**Stated task:**
Read the records below and copy each line that contains "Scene".

**Materials provided:**
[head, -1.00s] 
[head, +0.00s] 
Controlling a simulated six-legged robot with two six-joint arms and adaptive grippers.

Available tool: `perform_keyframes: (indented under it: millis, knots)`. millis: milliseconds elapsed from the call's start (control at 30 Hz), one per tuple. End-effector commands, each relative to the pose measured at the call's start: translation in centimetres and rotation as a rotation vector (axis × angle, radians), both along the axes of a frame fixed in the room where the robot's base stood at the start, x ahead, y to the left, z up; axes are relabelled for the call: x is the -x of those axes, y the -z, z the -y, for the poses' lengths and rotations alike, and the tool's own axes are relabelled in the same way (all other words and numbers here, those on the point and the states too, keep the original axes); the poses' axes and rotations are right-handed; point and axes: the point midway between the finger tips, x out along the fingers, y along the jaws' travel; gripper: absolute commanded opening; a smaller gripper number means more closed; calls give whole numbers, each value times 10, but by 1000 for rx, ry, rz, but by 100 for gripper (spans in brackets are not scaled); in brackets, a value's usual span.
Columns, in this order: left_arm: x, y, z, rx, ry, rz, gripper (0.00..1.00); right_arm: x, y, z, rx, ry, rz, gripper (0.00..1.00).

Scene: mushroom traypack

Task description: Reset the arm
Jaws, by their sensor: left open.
---
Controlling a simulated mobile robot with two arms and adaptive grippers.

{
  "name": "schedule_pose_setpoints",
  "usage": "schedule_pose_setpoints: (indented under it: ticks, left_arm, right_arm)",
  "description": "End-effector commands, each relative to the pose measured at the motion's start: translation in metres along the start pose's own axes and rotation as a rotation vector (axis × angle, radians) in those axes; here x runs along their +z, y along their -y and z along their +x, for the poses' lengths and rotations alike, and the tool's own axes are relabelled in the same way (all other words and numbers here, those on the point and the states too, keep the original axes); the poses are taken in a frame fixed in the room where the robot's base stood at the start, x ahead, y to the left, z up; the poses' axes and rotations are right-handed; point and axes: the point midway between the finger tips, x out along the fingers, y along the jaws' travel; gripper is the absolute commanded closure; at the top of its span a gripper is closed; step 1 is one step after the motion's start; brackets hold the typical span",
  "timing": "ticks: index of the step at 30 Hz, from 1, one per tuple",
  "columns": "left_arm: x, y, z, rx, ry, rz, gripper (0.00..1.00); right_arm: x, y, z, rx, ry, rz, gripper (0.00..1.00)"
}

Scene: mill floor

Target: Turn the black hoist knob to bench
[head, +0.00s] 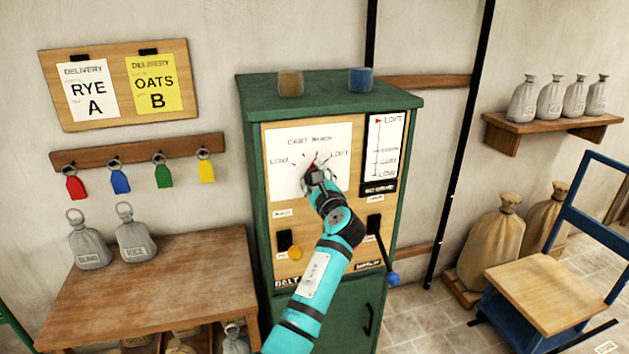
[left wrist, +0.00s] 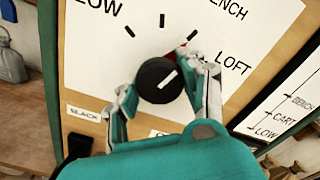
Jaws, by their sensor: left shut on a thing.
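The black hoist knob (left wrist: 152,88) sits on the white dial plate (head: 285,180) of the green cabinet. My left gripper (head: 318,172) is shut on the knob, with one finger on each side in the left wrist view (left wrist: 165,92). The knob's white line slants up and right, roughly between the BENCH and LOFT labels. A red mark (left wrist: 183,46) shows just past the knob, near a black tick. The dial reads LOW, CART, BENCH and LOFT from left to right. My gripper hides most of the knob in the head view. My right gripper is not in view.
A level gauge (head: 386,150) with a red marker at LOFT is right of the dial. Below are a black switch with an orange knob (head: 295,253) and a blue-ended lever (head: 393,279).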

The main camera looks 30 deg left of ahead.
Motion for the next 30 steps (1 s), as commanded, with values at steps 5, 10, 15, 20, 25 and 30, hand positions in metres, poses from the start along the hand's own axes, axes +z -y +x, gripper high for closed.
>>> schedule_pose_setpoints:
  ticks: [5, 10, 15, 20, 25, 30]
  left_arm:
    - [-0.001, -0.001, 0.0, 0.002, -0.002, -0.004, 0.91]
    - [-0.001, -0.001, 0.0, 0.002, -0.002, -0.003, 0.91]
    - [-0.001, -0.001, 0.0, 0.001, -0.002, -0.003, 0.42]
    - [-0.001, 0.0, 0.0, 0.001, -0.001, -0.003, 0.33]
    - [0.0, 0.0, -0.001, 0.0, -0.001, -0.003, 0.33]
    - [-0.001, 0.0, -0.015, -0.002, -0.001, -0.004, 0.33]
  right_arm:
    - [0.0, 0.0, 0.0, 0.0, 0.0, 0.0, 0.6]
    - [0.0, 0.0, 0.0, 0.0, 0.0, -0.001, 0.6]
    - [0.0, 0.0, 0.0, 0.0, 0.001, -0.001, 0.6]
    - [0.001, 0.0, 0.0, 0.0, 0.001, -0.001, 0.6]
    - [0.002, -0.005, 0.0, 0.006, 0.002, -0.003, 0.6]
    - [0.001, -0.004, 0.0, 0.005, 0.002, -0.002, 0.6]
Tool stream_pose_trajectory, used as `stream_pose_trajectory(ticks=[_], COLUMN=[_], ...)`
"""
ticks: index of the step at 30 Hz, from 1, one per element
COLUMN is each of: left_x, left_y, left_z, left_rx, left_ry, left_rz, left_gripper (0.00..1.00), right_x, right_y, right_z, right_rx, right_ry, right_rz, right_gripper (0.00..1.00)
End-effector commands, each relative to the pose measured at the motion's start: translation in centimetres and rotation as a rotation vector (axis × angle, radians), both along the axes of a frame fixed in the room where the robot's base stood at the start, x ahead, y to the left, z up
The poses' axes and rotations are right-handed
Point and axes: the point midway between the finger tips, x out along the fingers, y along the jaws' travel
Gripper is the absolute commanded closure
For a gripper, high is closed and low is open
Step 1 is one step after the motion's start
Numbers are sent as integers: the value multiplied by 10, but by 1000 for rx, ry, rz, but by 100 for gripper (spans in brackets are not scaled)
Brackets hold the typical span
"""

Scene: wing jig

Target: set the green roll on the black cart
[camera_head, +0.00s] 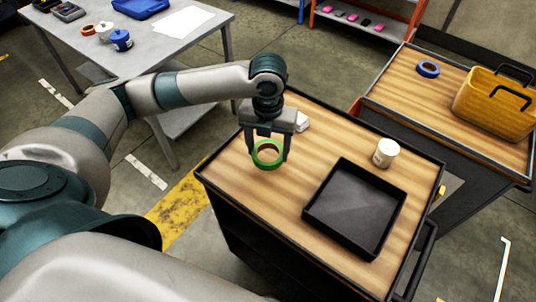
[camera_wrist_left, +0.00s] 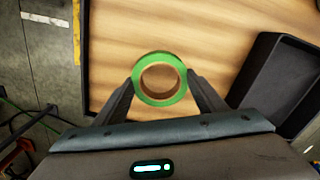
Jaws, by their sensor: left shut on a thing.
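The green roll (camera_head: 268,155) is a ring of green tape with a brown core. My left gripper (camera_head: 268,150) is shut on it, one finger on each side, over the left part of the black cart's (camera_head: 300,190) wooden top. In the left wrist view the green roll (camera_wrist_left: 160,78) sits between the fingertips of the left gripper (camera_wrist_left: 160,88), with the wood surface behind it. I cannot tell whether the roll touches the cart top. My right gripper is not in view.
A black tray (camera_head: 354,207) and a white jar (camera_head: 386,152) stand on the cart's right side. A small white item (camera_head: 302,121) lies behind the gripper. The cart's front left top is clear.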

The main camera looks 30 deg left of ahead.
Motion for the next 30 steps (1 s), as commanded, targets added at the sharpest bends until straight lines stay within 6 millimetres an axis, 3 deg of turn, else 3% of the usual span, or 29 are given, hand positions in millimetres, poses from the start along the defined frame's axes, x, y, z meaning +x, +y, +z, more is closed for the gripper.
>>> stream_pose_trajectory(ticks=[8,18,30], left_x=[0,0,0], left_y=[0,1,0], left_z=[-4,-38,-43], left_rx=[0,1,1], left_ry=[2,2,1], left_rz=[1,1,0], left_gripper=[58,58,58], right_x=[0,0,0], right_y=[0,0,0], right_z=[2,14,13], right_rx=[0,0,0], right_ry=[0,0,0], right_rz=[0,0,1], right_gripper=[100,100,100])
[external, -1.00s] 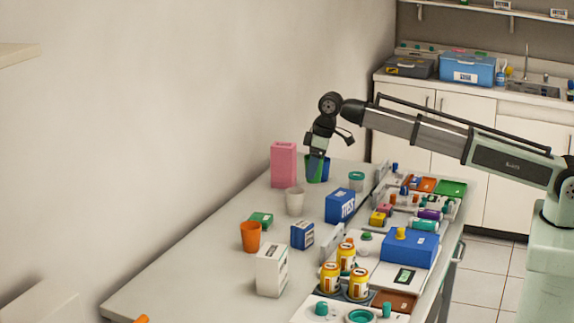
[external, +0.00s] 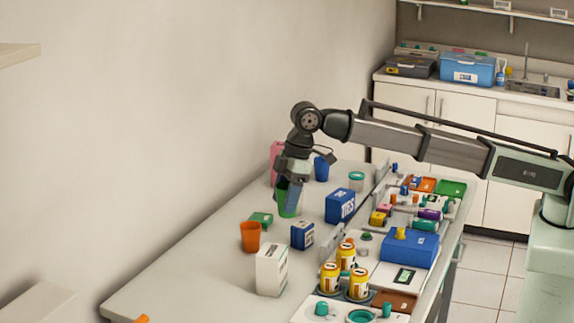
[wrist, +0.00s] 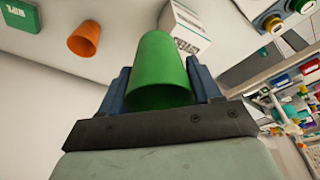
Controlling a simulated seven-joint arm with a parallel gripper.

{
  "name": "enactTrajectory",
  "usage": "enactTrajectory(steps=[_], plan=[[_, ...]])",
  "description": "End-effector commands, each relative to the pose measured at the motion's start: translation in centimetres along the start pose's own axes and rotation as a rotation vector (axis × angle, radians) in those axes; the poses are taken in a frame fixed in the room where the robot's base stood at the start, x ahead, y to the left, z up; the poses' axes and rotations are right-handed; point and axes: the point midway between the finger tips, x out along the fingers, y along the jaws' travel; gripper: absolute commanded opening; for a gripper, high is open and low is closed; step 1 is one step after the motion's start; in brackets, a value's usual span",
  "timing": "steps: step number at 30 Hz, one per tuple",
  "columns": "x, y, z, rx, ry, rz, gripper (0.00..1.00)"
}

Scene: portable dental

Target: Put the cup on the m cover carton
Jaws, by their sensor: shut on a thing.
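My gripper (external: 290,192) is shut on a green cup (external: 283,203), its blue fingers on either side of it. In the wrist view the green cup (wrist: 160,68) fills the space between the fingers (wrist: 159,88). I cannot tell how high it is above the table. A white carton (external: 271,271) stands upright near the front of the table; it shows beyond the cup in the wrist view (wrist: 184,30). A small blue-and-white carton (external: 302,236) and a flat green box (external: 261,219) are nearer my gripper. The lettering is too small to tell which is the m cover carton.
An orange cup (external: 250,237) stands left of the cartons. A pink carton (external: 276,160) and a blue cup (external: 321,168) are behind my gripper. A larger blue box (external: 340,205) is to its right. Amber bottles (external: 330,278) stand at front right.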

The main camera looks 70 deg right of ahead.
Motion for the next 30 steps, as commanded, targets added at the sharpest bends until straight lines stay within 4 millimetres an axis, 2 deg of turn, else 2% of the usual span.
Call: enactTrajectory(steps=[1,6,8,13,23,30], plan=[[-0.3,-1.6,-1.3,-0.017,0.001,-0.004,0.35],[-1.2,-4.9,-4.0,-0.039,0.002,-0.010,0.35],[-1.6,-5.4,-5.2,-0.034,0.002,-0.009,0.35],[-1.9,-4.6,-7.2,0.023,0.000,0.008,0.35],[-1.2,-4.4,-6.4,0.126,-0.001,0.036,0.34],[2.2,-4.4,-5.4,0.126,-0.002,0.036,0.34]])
* * *
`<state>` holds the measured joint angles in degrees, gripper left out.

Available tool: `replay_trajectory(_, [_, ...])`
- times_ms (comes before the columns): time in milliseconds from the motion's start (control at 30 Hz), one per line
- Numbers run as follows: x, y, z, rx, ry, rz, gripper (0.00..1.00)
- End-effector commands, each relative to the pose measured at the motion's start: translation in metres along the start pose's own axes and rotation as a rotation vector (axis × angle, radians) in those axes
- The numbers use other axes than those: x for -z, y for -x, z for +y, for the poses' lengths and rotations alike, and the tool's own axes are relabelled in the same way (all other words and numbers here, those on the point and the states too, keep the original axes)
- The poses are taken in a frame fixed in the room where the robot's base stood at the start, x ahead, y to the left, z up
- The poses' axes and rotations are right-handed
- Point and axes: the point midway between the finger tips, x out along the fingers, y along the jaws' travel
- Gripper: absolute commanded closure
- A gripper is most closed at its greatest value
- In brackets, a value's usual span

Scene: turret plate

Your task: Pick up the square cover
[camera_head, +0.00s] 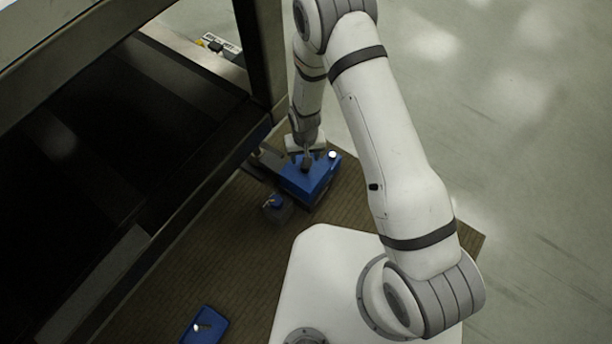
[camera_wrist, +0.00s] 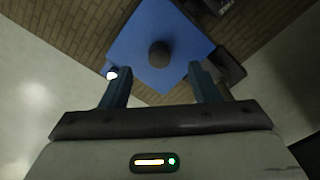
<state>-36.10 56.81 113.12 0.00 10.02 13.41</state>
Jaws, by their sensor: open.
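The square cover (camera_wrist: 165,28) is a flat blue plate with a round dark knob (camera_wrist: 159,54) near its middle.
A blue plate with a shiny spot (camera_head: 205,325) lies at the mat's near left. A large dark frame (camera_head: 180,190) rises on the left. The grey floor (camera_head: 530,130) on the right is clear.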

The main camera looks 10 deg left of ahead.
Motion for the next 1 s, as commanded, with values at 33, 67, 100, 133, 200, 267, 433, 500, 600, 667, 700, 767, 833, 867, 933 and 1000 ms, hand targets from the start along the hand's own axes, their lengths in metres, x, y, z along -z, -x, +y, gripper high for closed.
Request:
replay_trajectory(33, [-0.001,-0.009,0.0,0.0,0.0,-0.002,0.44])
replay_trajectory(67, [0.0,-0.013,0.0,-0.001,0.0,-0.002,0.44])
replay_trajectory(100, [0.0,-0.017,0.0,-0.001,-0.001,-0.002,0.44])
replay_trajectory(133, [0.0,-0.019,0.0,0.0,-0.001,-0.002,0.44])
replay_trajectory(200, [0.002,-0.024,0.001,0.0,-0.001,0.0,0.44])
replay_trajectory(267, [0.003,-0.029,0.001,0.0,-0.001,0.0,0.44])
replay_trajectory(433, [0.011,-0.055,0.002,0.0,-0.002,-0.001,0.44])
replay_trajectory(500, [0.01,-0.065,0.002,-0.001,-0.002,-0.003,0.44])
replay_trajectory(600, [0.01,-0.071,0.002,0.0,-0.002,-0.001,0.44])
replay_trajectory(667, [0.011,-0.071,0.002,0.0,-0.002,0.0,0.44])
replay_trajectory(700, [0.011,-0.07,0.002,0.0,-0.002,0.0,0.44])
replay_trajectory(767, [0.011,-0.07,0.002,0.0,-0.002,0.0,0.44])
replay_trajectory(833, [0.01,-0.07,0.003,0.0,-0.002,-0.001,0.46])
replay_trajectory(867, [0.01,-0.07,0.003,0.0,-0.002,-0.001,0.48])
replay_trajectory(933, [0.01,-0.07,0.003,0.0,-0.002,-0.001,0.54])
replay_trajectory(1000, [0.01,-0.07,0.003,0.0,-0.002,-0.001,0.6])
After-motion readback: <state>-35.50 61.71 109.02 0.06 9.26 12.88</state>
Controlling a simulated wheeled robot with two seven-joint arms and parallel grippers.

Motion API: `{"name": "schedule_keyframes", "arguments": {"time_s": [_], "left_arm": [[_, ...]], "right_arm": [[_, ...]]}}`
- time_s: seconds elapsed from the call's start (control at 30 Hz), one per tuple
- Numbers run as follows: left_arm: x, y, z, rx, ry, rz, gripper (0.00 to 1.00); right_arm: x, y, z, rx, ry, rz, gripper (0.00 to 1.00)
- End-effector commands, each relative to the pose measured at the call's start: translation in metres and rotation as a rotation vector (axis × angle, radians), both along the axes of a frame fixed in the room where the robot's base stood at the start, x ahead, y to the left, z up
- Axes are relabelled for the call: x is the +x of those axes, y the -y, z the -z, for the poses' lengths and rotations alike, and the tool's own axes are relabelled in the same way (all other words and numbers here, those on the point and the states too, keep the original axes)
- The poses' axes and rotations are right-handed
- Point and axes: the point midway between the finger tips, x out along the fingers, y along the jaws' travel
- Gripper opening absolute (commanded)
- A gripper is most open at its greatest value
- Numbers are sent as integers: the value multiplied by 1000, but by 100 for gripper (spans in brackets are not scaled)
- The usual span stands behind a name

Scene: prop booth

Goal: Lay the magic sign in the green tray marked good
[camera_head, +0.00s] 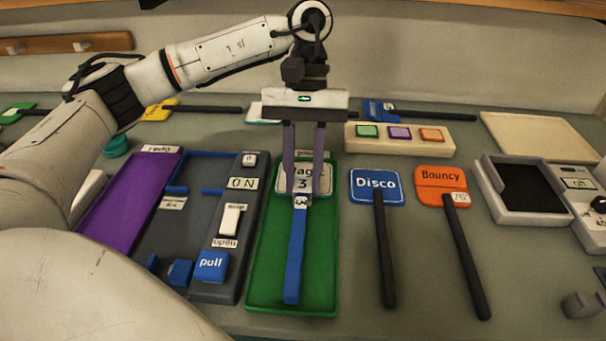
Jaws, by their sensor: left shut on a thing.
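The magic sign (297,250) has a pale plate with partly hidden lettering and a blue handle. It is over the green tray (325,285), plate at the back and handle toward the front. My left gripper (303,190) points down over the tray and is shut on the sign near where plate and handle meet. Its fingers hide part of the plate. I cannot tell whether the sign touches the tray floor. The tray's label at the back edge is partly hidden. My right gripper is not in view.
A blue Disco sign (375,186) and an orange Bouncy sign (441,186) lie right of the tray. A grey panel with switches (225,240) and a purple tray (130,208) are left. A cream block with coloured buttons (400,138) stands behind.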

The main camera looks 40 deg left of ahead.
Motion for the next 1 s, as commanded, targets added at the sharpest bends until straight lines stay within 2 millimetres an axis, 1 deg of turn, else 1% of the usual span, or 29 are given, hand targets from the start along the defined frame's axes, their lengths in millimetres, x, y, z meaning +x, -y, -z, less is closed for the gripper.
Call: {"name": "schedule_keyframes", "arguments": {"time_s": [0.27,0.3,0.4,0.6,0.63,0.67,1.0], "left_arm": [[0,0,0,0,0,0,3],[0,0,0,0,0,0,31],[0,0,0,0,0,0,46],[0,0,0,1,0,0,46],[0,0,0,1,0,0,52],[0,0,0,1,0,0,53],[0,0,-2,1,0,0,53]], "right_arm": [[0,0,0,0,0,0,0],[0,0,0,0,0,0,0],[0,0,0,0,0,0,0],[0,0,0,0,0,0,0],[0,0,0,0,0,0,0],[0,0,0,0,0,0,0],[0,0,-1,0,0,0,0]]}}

**Completed task:**
Scene: mushroom traypack
Scene: mill floor
Scene: wing jig
Scene: portable dental
Scene: turret plate
Scene: prop booth

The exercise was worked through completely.